Stated goal: Give again the entries below exactly, beginning at the first line and ending at the line with "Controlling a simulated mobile".

Dataset records:
--------------------

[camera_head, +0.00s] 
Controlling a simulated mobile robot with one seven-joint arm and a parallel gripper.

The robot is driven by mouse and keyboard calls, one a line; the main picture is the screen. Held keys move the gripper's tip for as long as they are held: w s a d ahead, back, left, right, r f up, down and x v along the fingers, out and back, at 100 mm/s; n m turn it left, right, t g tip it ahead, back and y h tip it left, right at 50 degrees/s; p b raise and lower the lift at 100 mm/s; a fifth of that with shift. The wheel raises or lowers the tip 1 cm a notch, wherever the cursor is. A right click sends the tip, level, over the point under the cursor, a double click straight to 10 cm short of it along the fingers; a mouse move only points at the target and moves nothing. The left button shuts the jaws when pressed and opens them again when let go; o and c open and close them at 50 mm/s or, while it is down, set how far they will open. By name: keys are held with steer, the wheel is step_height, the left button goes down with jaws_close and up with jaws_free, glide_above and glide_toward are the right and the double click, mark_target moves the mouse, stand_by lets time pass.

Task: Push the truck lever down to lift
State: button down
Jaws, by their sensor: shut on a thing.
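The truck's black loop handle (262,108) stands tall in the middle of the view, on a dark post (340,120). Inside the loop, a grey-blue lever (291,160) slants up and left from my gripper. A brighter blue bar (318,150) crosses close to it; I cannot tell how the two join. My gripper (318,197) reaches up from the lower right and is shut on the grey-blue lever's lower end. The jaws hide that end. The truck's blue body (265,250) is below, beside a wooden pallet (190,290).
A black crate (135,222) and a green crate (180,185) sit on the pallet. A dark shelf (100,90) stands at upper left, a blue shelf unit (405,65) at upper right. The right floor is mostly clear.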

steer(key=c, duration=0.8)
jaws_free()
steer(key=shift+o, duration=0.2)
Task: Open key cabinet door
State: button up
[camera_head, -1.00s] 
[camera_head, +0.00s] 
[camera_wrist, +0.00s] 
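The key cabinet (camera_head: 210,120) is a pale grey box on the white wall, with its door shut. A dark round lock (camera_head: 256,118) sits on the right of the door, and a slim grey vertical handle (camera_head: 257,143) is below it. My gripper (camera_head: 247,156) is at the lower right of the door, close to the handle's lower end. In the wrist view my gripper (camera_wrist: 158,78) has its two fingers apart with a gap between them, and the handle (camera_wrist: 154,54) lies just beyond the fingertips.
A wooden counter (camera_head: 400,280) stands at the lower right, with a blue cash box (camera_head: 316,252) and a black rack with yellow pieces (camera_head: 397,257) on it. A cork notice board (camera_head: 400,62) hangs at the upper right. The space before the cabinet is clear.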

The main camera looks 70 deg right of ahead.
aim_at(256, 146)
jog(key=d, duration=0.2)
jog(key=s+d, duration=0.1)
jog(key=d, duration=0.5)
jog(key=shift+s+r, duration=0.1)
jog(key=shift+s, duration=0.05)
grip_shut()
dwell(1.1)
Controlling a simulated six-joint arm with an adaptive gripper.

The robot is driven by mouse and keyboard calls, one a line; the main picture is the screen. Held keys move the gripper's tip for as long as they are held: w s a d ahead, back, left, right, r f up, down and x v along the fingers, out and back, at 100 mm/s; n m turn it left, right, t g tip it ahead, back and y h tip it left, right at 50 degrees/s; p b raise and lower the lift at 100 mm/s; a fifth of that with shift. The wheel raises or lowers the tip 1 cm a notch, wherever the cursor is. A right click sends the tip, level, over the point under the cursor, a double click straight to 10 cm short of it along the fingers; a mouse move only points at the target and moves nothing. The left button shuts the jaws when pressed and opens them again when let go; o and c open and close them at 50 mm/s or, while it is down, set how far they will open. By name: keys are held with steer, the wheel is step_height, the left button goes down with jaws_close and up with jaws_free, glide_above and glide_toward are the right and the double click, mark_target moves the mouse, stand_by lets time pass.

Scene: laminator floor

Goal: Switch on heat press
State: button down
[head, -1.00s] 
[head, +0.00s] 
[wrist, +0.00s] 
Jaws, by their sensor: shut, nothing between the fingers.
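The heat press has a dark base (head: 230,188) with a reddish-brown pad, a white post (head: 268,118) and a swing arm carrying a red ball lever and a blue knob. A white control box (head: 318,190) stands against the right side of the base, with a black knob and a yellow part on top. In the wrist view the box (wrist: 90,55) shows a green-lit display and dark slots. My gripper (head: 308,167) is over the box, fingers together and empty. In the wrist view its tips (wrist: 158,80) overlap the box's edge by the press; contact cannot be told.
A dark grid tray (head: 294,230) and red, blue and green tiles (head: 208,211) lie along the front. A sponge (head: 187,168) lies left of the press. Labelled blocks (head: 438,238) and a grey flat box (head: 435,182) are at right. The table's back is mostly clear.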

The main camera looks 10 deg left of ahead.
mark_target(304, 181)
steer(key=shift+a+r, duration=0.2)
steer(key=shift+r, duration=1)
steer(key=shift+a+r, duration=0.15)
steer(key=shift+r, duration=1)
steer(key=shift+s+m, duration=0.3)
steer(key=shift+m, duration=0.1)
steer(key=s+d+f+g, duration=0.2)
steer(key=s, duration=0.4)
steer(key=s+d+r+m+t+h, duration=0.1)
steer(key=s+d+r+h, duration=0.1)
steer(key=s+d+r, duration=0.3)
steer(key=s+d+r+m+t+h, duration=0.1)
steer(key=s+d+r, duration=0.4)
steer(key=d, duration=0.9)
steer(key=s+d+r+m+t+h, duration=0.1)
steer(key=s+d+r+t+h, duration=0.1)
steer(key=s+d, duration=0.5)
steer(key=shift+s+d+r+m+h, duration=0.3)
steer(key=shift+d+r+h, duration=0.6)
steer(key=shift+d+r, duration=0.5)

--------------------

Worked solution:
[camera_head, +0.00s] 
Controlling a simulated mobile robot with one seven-joint arm and a parallel gripper.

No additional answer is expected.